Give back exactly the lines that run from the line containing "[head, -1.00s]" through the end of the listing below. Leave out every other line.

.....

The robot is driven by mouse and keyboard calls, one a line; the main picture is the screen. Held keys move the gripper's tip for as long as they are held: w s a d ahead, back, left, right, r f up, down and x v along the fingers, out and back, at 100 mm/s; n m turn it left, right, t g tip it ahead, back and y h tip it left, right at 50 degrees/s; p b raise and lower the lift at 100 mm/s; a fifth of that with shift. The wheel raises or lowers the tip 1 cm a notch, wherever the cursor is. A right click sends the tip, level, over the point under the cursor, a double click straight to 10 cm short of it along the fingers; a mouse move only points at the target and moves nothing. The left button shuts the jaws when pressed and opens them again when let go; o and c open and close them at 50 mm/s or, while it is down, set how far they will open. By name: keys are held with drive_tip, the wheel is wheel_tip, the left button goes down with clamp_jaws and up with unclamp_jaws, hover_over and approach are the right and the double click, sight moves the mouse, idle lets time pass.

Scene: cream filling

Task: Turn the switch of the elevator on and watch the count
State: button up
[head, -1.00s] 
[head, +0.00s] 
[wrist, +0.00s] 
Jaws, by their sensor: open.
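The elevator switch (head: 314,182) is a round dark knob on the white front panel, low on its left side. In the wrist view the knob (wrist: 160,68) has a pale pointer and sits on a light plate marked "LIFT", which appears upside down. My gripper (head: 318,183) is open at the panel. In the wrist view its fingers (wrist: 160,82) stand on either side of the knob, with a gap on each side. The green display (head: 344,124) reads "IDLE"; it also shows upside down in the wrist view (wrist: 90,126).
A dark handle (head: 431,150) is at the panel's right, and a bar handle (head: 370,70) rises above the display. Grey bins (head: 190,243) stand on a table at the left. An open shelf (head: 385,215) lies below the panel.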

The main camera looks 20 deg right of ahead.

.....

**Expected output**
[head, -1.00s] 
[head, +0.00s] 
[wrist, +0.00s] 
Jaws, by their sensor: open.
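The elevator switch (head: 314,182) is a round dark knob on the white front panel, low on its left side. In the wrist view the knob (wrist: 160,68) has a pale pointer and sits on a light plate marked "LIFT", which appears upside down. My gripper (head: 318,183) is open at the panel. In the wrist view its fingers (wrist: 160,82) stand on either side of the knob, with a gap on each side. The green display (head: 344,124) reads "IDLE"; it also shows upside down in the wrist view (wrist: 90,126).
A dark handle (head: 431,150) is at the panel's right, and a bar handle (head: 370,70) rises above the display. Grey bins (head: 190,243) stand on a table at the left. An open shelf (head: 385,215) lies below the panel.

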The main camera looks 20 deg right of ahead.

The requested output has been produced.